#### DATA SECTION
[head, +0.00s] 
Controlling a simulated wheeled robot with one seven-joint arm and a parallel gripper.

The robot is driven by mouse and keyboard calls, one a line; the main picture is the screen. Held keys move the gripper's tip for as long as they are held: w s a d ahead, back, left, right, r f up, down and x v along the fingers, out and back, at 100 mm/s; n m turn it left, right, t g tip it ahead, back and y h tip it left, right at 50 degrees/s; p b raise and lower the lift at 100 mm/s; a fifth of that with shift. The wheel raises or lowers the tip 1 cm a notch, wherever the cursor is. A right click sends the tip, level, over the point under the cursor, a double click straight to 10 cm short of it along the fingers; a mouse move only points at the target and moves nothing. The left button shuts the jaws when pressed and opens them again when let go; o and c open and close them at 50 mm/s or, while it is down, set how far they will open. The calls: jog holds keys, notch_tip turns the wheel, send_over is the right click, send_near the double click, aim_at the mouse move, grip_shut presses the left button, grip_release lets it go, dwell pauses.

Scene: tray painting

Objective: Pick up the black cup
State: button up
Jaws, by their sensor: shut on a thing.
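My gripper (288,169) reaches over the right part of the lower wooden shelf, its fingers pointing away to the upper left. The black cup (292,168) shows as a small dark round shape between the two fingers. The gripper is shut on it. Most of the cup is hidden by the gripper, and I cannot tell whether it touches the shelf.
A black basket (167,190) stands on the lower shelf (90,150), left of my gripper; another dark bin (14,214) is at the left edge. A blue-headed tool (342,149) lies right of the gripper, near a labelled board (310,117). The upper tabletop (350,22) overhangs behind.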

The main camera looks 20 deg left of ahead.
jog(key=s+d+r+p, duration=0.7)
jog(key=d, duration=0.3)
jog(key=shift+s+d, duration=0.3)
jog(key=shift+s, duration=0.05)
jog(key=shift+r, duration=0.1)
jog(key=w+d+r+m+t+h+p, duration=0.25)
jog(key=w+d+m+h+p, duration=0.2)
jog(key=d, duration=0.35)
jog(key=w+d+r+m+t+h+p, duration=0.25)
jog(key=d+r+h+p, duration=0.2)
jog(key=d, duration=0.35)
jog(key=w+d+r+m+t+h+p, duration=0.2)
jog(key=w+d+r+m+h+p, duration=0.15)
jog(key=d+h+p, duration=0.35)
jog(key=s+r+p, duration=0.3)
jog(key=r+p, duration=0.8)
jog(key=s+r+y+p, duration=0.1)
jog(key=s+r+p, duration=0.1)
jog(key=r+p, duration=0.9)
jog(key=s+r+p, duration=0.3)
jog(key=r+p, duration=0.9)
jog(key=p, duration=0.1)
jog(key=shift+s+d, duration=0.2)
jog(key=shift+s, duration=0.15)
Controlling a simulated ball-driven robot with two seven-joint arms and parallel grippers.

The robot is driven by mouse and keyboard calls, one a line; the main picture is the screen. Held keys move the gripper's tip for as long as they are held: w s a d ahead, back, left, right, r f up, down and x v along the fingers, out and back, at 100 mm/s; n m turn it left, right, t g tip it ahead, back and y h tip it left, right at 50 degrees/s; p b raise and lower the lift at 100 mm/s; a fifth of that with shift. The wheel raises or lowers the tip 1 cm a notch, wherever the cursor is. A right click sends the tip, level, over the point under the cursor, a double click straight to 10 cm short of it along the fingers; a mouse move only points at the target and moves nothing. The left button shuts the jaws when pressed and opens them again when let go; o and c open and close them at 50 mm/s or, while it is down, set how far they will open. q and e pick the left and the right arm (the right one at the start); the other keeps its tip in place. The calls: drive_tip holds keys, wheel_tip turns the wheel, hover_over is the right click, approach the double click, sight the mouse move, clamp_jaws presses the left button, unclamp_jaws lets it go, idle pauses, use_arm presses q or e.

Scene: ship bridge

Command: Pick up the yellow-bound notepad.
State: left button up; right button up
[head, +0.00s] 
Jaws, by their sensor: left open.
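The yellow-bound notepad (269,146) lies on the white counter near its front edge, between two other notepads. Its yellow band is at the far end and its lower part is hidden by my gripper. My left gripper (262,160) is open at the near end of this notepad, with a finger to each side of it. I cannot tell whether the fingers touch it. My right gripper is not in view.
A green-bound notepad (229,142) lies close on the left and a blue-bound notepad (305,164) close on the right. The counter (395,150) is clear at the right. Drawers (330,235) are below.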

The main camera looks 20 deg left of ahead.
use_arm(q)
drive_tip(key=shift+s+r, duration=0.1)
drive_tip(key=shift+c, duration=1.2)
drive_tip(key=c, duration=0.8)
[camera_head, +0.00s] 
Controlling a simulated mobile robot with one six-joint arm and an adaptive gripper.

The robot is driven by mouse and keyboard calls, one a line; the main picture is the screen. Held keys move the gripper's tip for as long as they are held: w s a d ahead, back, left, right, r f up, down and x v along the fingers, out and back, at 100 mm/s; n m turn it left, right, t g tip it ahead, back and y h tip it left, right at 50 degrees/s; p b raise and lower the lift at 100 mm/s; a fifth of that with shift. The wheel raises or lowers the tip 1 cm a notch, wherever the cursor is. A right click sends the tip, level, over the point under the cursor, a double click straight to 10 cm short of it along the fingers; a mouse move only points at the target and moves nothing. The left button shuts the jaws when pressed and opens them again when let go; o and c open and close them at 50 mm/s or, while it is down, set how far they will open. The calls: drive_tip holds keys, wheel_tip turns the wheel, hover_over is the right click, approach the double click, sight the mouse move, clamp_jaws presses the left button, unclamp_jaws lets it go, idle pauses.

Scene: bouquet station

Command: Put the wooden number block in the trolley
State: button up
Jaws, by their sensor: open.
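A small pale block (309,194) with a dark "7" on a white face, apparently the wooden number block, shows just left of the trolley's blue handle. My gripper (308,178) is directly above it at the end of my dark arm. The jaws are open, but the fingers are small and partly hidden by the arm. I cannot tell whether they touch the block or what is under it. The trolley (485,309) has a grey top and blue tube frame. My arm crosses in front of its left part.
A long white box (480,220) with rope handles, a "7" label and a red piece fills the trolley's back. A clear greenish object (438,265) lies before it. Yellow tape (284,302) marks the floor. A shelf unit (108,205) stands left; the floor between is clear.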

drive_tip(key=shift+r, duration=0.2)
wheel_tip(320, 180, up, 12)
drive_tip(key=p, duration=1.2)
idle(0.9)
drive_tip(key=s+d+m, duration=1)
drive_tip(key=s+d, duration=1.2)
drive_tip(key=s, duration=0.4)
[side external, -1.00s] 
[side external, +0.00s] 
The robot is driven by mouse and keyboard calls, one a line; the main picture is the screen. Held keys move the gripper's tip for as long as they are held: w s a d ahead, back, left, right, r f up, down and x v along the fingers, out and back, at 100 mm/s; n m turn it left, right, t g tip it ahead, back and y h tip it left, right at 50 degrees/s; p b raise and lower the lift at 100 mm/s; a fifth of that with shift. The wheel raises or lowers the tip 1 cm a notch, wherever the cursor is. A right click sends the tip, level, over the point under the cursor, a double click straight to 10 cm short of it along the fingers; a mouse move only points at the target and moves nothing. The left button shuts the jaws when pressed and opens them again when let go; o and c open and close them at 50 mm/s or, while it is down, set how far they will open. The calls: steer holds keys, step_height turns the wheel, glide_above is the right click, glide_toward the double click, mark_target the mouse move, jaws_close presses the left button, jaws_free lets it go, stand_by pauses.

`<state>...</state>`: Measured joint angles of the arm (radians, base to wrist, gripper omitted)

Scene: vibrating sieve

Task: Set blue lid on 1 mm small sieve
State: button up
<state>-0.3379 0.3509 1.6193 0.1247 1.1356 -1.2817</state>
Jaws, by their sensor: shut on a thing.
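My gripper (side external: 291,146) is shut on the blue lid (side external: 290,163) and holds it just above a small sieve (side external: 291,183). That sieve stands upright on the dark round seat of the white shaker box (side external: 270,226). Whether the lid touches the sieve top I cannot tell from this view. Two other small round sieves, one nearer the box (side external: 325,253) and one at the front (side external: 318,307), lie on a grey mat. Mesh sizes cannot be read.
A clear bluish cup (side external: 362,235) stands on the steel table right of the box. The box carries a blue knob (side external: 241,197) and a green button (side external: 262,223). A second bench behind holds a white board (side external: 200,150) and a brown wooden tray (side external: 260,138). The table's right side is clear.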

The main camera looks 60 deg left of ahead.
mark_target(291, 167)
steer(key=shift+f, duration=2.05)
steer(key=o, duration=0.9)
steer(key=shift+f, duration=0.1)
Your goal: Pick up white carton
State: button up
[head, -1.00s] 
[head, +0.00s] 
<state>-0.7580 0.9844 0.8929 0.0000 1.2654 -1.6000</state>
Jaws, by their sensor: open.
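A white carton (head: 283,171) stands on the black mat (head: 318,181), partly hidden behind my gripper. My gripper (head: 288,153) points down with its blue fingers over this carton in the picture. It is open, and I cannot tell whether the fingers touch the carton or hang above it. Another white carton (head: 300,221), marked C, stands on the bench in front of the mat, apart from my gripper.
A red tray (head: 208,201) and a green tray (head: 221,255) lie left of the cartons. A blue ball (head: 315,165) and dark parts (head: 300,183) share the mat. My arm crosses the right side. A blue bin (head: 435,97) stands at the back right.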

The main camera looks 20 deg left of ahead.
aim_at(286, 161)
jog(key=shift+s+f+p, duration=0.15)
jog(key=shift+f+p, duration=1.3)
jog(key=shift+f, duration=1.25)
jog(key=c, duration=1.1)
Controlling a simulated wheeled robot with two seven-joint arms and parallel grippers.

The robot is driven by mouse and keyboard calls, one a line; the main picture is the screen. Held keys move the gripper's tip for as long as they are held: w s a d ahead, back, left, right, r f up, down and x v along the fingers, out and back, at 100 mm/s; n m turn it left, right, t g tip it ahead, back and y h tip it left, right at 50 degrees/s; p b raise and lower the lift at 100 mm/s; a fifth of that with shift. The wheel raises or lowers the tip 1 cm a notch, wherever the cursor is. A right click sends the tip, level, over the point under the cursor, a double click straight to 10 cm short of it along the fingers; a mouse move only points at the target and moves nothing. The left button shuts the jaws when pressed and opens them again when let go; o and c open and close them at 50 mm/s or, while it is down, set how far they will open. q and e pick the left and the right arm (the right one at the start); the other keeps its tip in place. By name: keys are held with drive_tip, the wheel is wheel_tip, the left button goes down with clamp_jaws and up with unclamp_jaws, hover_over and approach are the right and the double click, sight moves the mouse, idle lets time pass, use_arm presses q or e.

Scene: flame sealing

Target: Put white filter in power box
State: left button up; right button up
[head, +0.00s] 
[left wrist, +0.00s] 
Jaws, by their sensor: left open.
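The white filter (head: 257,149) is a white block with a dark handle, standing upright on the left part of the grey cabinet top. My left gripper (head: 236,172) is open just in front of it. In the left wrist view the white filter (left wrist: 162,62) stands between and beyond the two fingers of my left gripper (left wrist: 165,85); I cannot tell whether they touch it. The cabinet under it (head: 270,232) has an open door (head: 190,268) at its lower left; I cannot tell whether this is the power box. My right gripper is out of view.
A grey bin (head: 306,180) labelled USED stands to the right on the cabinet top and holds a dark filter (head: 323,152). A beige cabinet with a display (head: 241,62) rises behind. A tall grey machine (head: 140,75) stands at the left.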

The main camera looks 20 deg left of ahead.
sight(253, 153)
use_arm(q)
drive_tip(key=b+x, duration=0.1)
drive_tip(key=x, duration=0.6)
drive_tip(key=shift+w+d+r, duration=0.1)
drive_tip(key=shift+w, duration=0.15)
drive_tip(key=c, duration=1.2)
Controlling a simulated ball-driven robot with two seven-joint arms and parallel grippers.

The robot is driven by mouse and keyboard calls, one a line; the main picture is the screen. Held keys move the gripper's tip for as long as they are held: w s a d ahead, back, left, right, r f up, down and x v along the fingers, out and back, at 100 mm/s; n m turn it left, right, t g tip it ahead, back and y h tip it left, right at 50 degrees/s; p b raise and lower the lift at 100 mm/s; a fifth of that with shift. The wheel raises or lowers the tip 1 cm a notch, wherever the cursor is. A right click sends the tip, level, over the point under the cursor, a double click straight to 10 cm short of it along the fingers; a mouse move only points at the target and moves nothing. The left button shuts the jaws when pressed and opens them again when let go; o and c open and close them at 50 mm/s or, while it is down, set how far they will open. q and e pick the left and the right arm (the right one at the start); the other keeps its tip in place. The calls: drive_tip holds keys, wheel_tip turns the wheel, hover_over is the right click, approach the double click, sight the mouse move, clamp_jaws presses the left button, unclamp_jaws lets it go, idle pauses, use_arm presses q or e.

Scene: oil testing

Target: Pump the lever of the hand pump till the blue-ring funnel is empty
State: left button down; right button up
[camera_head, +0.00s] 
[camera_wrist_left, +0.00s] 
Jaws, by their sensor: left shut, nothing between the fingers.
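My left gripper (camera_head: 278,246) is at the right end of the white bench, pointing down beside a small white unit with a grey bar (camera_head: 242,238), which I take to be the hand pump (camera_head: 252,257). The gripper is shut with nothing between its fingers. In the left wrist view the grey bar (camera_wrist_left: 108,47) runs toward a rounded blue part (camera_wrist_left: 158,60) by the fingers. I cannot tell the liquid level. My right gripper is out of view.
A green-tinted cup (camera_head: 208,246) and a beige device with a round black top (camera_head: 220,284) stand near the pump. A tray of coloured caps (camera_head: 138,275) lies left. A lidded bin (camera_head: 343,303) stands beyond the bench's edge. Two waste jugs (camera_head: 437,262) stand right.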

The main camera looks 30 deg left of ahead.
########
Locate each line with the word "Command" and copy it.

Command: Pick up the yellow-bound notepad.
Command: Put the wooden number block in the trolley

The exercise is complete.